YOUR TASK: How many lines in the entries below include the string "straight"? Answer with the number only.

DATA RECORDS:
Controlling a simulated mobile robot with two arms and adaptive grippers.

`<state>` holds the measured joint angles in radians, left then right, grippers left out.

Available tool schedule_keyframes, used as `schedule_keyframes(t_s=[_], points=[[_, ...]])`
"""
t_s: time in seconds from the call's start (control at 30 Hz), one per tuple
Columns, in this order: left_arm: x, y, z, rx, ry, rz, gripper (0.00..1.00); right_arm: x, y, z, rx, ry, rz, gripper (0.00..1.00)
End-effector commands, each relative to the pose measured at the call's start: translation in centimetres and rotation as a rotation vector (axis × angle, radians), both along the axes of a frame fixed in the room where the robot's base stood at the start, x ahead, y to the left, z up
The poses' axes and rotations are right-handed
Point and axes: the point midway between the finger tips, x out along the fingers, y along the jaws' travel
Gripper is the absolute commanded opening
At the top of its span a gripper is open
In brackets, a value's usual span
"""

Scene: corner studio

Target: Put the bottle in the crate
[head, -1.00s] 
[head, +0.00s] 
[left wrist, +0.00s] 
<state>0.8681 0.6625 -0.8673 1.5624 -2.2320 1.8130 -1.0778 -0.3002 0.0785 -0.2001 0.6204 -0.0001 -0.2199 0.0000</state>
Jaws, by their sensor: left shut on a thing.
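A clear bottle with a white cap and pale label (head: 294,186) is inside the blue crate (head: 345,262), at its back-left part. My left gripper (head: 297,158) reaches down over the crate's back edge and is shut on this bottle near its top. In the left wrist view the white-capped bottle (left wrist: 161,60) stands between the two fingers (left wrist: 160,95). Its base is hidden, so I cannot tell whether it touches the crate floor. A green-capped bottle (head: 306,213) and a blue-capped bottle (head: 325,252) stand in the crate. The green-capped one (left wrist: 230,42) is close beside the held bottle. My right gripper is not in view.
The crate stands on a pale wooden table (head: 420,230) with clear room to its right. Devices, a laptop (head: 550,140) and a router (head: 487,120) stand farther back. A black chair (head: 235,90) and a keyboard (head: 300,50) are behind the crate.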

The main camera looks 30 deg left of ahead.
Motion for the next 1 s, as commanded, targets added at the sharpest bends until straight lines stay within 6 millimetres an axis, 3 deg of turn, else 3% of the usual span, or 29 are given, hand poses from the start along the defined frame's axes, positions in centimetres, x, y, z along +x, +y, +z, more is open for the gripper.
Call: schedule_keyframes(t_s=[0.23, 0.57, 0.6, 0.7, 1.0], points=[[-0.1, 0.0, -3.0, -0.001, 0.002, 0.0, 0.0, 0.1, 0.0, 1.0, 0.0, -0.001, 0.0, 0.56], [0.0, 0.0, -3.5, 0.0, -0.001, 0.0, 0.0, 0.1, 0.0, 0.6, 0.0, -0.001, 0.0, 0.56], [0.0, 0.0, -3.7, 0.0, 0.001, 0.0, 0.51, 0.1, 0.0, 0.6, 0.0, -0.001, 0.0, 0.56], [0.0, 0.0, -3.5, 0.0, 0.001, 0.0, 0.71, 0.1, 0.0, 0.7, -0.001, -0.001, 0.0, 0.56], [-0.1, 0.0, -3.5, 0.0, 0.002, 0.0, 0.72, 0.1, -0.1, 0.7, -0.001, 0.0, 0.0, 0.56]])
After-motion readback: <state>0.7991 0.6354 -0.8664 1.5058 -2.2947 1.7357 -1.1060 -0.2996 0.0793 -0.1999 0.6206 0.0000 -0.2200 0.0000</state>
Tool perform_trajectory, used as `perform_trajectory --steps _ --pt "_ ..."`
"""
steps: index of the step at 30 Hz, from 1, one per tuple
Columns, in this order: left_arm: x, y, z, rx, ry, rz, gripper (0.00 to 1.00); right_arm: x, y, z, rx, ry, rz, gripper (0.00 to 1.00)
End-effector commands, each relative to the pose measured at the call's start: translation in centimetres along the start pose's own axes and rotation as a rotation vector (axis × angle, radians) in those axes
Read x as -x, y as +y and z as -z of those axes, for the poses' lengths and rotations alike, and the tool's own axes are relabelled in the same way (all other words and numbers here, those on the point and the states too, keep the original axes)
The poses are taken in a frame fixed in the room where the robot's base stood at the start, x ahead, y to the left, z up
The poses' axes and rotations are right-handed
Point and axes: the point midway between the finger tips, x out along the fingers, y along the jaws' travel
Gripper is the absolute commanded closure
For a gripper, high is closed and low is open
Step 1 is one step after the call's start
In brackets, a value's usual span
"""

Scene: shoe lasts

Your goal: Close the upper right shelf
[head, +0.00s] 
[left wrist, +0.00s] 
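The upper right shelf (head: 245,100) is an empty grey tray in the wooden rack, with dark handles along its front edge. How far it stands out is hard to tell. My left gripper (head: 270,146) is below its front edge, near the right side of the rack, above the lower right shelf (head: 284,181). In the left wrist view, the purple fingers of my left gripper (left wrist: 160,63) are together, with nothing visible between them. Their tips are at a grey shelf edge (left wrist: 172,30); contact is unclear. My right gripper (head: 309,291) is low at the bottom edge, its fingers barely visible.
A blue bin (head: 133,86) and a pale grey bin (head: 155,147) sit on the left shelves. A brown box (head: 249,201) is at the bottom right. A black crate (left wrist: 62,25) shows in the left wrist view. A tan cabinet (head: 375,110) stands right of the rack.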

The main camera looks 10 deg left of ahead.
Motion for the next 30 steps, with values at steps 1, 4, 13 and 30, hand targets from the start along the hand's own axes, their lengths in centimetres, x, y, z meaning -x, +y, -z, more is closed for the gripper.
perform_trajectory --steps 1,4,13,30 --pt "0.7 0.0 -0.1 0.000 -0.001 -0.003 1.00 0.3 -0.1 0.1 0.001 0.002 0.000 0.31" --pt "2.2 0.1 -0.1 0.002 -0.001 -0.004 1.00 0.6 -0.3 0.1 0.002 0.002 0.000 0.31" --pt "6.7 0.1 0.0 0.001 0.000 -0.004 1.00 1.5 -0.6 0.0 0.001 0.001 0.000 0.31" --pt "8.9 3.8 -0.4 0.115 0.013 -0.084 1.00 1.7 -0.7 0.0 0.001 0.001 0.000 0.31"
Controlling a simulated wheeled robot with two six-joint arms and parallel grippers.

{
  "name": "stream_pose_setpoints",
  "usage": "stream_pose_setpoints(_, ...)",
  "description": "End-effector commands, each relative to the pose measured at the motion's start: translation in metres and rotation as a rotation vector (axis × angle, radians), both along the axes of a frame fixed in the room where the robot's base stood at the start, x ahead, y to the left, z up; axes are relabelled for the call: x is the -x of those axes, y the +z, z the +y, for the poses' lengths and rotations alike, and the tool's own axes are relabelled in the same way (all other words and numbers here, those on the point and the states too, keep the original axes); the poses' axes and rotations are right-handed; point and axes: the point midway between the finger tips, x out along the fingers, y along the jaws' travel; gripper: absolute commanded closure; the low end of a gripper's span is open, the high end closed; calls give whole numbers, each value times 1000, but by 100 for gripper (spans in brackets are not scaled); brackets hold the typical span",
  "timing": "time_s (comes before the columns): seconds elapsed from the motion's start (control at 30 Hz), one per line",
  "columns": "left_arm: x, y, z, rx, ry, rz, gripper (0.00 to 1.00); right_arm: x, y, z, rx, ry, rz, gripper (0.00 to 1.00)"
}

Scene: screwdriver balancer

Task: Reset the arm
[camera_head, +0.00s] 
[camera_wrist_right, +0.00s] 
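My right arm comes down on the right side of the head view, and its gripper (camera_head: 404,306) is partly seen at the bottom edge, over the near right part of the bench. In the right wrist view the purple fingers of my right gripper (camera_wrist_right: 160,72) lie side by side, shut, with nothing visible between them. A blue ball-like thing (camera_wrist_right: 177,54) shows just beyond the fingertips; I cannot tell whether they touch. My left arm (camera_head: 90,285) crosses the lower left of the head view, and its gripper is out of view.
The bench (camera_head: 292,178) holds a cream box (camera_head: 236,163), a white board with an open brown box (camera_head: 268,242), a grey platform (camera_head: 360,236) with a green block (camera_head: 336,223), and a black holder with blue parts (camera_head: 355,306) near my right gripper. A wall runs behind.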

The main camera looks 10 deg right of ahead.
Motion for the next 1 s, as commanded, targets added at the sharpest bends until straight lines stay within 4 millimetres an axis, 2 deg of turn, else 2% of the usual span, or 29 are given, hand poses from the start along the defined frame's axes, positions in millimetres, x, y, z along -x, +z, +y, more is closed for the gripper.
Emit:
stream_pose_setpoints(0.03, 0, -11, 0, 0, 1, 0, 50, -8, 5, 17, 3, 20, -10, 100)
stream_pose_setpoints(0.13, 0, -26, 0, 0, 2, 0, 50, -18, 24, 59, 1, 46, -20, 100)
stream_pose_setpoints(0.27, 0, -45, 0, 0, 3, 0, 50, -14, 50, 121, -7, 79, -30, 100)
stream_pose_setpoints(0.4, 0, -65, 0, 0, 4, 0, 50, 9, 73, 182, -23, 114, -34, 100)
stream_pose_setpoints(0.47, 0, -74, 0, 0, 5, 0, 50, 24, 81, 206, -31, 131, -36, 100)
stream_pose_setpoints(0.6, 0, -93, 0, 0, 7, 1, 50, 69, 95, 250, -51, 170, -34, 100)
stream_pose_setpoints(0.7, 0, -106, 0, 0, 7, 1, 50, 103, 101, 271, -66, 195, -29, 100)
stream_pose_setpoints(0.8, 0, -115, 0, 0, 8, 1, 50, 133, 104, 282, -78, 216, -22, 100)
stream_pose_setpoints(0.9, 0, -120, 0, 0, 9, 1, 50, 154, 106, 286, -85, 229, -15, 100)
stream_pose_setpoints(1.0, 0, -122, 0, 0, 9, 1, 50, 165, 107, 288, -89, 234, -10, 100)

CORRECT RESULT: 2